• _Information supplied_:
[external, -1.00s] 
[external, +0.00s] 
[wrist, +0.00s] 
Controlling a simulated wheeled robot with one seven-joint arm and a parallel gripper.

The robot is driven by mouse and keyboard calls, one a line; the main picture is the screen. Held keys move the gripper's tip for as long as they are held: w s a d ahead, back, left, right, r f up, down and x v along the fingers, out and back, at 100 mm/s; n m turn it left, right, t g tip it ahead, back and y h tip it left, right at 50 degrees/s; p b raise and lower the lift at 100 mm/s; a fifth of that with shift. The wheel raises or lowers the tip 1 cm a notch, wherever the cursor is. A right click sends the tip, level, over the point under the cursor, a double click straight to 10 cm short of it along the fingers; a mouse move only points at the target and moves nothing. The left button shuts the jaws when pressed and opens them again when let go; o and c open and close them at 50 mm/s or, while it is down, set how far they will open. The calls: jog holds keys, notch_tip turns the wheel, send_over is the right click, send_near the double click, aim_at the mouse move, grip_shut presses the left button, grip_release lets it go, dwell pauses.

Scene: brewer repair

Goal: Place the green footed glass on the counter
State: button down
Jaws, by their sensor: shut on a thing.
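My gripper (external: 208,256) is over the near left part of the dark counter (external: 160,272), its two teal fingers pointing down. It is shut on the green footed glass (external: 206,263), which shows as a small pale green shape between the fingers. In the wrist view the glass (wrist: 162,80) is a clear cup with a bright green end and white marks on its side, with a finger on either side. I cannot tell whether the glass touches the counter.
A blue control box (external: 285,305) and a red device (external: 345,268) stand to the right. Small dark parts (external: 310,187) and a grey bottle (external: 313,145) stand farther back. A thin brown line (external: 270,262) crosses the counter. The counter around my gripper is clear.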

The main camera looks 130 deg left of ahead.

• _Aim_:
List each line in the listing that contains the string "button".

• _Solution to this problem_:
The robot is driven by mouse and keyboard calls, one a line; the main picture is the screen. Held keys move the gripper's tip for as long as they are held: w s a d ahead, back, left, right, r f up, down and x v along the fingers, out and back, at 100 mm/s; n m turn it left, right, t g tip it ahead, back and y h tip it left, right at 50 degrees/s; p b raise and lower the lift at 100 mm/s; a fifth of that with shift. The wheel raises or lowers the tip 1 cm a notch, wherever the cursor is. A right click sends the tip, level, over the point under the cursor, a double click straight to 10 cm short of it along the fingers; a mouse move only points at the target and moves nothing. The left button shuts the jaws when pressed and opens them again when let go; o and c open and close them at 50 mm/s or, while it is down, set how far they will open. The calls: jog holds keys, notch_tip turns the wheel, send_over is the right click, send_near the double click, aim_at the mouse move, grip_shut presses the left button, grip_release lets it go, dwell pauses.
State: button down

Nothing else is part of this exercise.